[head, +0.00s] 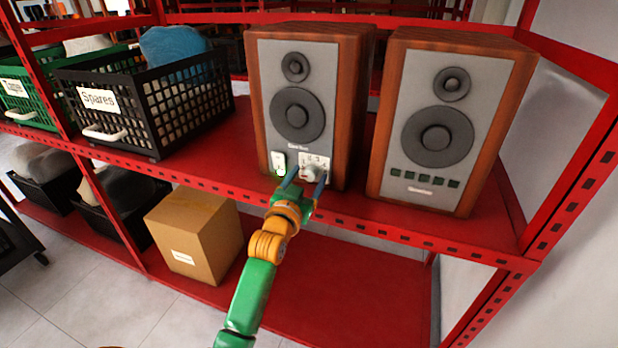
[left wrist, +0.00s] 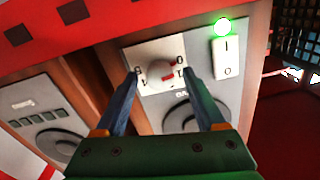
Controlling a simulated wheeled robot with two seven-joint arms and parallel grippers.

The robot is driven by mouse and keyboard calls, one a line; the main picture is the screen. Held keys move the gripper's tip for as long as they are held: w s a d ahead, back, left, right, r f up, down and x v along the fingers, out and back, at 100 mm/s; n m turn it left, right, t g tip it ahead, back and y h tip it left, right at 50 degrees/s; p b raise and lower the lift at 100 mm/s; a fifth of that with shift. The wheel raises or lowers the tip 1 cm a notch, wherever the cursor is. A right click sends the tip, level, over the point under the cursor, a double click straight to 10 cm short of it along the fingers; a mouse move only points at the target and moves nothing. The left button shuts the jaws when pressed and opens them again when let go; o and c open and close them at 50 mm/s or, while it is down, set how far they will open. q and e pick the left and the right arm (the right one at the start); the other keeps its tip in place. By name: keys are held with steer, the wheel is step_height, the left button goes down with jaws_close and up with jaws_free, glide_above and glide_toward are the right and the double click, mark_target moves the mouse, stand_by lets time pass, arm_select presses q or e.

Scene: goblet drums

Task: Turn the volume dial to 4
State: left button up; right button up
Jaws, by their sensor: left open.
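The volume dial (head: 311,172) is a pale knob on a white plate low on the front of the left wooden speaker (head: 297,75). In the left wrist view the dial (left wrist: 160,73) shows a red mark on its right side. A few plate numbers show, but I cannot tell the exact setting. My left gripper (head: 305,181) is open, with its blue fingers on either side of the dial. In the left wrist view the fingertips (left wrist: 158,72) flank the knob; I cannot tell whether they touch it. My right gripper is in neither view.
A white rocker switch (left wrist: 227,58) with a lit green lamp (left wrist: 222,27) sits beside the dial plate. A second speaker (head: 432,120) stands to the right on the red shelf (head: 220,165). A black basket (head: 155,105) stands left, and a cardboard box (head: 195,238) sits below.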

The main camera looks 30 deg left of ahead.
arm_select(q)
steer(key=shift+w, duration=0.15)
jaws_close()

◆ Work required ◆
Your answer should be one number: how many lines in the material above contain the string "button".

◆ Solution for this task ◆
2